Gov. Scott frustrated by slow power restoration

33,016 Leon County residents, businesses without power Monday

TALLAHASSEE, Fla. – Three days after Hermine came ashore as a Category 1 hurricane in Florida's Big Bend, Gov. Rick Scott remains upset over the slow pace of electrical service restoration in the state Capitol. He wants utilities across the state to come up with a better plan for cooperation before a bigger, more devastating storm hits.

At midday Monday, 33,016  homes in Florida were without power, with 26,438 of them were in Tallahassee/Leon County. That was 19 percent of the customers in the county -- a higher percentage of outage than the Gulf Coast counties of Wakulla and Jefferson, where the hurricane came ashore early Friday morning.

Public schools in Leon County and Florida State University will remain closed Tuesday, mostly because electricity has not been restored to all their facilities. Florida A&M University will reopen Tuesday.

While most are served by Tallahassee City Electric, Gulf Power, Lakeland Electric and other utilities have sent more than 100 line crews to help. Utilities have promised that power would be almost completely restored by the end of Monday. 

“The one thing that really bugs me is that when you call up the outage line and they tell you to go to the website," said Joe Greiner, who hasn't had electricity since 8:30 p.m.
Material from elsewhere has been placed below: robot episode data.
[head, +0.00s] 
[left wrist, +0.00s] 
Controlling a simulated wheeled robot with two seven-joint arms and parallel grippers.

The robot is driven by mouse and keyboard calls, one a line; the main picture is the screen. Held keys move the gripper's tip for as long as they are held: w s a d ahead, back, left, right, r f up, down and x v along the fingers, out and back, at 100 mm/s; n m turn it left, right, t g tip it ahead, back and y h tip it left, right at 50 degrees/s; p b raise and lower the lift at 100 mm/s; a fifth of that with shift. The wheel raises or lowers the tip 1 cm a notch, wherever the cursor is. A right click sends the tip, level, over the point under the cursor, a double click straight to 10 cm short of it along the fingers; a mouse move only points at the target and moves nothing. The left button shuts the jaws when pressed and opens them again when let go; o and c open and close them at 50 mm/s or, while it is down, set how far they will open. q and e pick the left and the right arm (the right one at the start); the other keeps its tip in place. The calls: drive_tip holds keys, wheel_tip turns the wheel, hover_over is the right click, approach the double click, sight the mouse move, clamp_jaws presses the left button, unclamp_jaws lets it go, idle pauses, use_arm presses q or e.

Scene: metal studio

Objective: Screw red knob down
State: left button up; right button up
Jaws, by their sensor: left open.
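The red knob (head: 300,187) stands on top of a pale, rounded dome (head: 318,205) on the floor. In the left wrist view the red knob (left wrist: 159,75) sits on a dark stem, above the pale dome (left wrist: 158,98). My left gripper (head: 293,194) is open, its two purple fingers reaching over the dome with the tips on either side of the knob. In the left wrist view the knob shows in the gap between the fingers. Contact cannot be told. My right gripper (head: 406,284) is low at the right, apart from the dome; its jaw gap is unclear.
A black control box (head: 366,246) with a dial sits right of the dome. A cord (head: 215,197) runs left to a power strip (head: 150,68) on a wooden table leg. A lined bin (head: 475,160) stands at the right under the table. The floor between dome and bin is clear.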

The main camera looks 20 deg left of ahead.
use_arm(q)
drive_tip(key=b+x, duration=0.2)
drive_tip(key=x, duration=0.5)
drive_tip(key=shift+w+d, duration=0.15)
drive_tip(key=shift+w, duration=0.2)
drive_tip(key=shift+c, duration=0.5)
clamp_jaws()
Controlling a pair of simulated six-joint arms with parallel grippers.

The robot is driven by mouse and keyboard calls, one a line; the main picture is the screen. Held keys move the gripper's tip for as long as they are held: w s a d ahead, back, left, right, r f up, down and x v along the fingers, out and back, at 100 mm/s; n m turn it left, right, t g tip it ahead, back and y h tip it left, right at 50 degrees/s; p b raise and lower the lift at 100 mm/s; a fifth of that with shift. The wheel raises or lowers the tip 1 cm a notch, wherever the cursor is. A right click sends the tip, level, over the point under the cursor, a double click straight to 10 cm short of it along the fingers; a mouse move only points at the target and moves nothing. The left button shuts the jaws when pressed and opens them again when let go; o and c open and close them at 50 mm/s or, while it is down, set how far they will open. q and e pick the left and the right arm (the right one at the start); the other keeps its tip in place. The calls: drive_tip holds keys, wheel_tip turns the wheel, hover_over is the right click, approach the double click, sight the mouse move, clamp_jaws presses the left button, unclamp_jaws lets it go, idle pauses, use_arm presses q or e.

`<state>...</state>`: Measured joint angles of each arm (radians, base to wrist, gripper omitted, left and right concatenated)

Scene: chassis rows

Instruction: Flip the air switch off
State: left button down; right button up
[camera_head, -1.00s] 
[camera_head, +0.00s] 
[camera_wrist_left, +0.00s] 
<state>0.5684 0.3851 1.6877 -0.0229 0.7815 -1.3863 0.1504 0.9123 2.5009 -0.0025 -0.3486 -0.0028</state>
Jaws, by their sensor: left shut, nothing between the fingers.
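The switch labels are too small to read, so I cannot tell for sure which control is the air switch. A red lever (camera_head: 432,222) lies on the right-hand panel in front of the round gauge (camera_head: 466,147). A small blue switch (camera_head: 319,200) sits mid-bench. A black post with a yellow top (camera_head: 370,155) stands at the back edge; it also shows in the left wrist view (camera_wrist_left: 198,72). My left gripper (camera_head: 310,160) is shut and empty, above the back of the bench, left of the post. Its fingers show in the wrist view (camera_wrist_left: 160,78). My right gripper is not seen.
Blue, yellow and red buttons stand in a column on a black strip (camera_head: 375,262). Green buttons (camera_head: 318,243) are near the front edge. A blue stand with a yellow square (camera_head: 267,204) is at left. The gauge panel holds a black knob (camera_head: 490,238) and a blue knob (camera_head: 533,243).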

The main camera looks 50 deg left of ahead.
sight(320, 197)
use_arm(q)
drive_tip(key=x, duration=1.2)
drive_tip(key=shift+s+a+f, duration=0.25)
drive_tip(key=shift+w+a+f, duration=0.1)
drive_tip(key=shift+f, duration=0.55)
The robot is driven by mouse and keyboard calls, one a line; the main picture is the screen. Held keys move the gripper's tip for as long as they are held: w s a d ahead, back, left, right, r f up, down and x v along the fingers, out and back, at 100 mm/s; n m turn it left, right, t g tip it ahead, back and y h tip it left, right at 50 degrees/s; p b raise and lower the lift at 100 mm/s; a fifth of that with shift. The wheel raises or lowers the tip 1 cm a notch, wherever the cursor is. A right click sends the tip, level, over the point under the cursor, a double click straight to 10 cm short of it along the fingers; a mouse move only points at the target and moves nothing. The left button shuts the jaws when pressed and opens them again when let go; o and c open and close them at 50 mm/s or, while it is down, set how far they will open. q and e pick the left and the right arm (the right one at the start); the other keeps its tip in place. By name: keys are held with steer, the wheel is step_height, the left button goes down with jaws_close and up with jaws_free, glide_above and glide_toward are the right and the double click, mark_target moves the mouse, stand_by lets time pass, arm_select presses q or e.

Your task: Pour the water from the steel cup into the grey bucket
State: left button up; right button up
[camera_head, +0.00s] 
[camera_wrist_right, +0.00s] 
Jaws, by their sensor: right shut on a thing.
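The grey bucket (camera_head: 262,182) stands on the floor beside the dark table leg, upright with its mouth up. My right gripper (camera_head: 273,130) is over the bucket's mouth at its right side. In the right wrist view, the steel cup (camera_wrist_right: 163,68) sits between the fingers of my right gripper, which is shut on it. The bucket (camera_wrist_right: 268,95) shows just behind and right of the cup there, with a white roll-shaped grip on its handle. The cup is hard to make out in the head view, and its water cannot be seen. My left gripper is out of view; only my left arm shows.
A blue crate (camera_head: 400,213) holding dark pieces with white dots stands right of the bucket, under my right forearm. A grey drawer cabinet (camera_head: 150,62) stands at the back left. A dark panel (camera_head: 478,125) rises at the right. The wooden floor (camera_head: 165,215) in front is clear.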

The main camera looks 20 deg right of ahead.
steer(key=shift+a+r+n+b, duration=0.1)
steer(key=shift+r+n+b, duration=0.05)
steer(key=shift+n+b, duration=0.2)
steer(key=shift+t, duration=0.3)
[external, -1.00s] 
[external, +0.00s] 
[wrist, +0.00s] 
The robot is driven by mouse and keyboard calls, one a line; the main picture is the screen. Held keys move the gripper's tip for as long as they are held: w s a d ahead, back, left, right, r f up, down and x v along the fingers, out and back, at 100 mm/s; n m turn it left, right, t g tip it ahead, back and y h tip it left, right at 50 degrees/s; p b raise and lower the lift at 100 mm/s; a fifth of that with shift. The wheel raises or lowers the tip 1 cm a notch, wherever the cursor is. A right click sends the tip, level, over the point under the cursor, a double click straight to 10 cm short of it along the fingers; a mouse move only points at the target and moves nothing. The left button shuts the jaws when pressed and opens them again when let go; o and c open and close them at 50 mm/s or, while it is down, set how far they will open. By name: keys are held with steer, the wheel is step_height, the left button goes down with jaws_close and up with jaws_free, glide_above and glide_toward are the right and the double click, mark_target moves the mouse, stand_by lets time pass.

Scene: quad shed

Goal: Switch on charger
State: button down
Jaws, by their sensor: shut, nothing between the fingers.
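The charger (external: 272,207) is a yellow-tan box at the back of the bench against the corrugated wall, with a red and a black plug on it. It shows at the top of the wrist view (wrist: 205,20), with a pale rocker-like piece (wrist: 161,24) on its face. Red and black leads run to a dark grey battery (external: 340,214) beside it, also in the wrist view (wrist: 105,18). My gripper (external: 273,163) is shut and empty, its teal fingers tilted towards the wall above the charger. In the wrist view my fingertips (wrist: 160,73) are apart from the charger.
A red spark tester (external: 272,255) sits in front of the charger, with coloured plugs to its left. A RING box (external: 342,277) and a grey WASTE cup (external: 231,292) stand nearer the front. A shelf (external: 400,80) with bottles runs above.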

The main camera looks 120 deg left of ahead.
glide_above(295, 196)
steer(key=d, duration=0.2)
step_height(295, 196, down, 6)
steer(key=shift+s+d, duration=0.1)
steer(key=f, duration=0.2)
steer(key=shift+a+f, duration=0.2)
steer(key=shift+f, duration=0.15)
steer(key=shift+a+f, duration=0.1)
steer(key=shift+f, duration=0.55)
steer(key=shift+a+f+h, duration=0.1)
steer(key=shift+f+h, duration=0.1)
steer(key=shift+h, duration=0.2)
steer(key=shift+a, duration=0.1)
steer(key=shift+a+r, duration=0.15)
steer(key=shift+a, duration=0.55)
Thursday. "It's kind of hard to do if you don’t have power.”

Scott said this can’t happen again, especially due to a minimal hurricane. He has called city, county and utility officials to the state Emergency Operations Center every night since the storm hit. Now he’s calling for far better cooperation between Investor owned, municipal and co-op providers.

“The four big utilities work well together. The co-ops work well together and the municipals work well together. They all have to work well together because what if we have a Category 2, Category 3?” Scott said.

The governor met with utility workers Monday afternoon, then called their bosses and locally elected officials back into the EOC at the end of the day.

"The city's goal was to have 90 percent of homes in Tallahassee restored today, but with over 21,000 homes without power, it is clear the city needs more outside resources," Scott said.

State management officials said Monday that 28 state facilities were still without power and county buildings in Jefferson, Leon, Taylor and Wakulla counties remained closed.